Testing the Waters—Literally

To reconstruct Viking seafaring, Jarrett took to the sea himself. He piloted clinker-built boats along Norway’s western coast, including vessels like the fembøring and the faering—traditional designs with roots stretching back to the Viking Age. The team also built a strong camaraderie, helping each other in situations that were pretty dire

In one expedition, the yard holding the mainsail snapped 25 kilometers from shore. The crew lashed together oars to hold the sail upright.

“We had to lash two oars together to hold the sail, and hope that it would hold,” he said. They made it back safely, but the repairs took days.

These were not scripted stunts. They were reminders of how treacherous the journey could be, even for experienced mariners. It’s also what the Vikings would have had to face.

Jarrett’s crew endured katabatic winds—violent gusts that barrel down mountain slopes—and freezing rain that numbed their fingers. They encountered sudden fog banks and, on one voyage, a minke whale that surfaced so close it rocked the boat.

“I realised just how crucial it is to have a good crew,” Jarrett reflected. “If you don’t have a crew that can cooperate and put up with each other for long periods, these journeys would probably be impossible.”

Digital Oceans, Ancient Eyes

But this voyage wasn’t just about firsthand experience. Jarrett complemented his sailing logs with cutting-edge digital models of ancient sea levels, accounting for nearly 1,200 years of geological change. Due to isostatic rebound—where the land rises after the retreat of ice sheets—many coastal areas sit up to six meters higher today than they did in the Viking Age.

By reconstructing past shorelines and simulating what the seascape looked like around 800 AD, Jarrett could assess whether a modern bay would have made sense as a Viking stopover.

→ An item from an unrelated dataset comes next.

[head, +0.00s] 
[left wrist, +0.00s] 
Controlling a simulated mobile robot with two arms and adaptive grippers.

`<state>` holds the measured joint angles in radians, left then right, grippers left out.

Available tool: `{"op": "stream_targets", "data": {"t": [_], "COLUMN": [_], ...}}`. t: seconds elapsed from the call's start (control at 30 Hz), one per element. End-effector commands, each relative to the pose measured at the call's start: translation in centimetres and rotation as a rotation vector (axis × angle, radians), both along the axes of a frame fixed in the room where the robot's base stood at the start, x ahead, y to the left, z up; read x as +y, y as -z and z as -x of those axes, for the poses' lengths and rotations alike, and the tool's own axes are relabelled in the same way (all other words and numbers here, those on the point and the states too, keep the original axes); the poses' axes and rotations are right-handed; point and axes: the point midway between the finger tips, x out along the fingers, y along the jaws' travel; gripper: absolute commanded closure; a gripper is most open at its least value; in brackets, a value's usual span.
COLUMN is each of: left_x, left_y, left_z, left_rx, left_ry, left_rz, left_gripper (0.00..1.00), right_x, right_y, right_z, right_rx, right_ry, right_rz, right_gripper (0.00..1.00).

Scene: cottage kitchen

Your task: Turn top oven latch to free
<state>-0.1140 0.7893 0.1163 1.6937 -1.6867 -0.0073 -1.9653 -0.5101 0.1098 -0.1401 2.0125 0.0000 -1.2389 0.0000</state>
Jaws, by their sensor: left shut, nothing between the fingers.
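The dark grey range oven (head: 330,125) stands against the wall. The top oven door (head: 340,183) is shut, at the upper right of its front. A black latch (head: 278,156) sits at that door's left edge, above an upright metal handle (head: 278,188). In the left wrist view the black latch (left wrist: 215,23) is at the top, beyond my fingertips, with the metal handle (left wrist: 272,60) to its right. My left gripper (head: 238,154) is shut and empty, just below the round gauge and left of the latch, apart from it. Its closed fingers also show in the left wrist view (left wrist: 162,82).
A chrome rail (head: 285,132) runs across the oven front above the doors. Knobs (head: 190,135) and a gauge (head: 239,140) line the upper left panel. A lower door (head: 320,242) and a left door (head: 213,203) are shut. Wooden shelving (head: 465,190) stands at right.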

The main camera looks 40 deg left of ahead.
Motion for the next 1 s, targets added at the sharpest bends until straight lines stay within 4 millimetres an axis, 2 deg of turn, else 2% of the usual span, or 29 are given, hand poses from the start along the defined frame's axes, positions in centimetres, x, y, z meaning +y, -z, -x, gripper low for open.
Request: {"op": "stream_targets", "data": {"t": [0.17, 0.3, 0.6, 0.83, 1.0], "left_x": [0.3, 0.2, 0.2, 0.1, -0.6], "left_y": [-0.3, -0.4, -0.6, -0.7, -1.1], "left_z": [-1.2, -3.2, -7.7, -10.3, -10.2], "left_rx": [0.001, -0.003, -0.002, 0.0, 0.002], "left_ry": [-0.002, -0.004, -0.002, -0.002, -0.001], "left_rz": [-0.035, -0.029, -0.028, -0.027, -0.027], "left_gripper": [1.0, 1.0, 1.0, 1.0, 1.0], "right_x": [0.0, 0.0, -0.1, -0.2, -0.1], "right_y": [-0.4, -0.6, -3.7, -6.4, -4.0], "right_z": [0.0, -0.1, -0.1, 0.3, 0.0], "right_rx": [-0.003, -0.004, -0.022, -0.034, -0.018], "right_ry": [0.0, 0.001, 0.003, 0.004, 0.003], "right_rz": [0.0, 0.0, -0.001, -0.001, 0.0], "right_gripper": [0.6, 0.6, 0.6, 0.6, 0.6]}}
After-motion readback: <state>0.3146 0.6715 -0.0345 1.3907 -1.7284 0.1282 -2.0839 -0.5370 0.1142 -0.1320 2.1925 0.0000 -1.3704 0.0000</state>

He then layered this with oral histories from 19th- and 20th-century Norwegian sailors—men who, like the Vikings, steered by sight and story.

This type of sailing boat is known as a faering. It was built at a folk high school in Norway as part of Greer Jarrett's research project
This type of sailing boat is known as a faering. It was built at a folk high school in Norway as part of Greer Jarrett’s research project. Credit: Benjamin Vilella

In the absence of maps or compasses, Viking sailors used “mental maps” built from experience and oral lore. Islands like Torghatten and Skrova held mythological significance that helped sailors remember their significance and dangers.

He calls this web of navigation-by-narrative a “Maritime Cultural Mindscape.” Using a hybrid method involving archaeology, oceanography, and old-fashioned seamanship, Jarrett identified four sites along the Norwegian coast that may have served as Viking havens:

  • Smørhamn, a sheltered harbor once frequented by square-rigged cargo ships called jekter, and possibly a critical waypoint for outer coastal routes.
  • Sørøyane, near where the famed Kvalsund boats were discovered, aligning with medieval texts that cite the area as a harbor for ships braving the notoriously stormy headland of Stad.
  • Two other unnamed locations, each situated in transition zones and backed by either oral tradition, cartographic hints, or promising archaeological context.

These aren’t definitive discoveries—Jarrett is careful to frame them as hypotheses. But they open new frontiers for future digs, perhaps providing targets where archaeologists can start sifting for timbers, tools, and traces of campfires.

Unlocking the Viking Map

Jarrett’s methodology—combining experiential knowledge, digital mapping, and oral history—offers a new toolkit for archaeologists studying ancient seafaring from Polynesia to the Baltic.

It also challenges the landlocked bias of much historical interpretation.

“This study’s emphasis on practical seafaring knowledge and experience seeks to counter the common academic bias towards terrestrial and textual sources and worldviews,” he writes.

By putting oars back in the water and sails to the wind, Jarrett shows that history doesn’t only live in books or ruins. Sometimes, it drifts in the currents and echoes across the waves.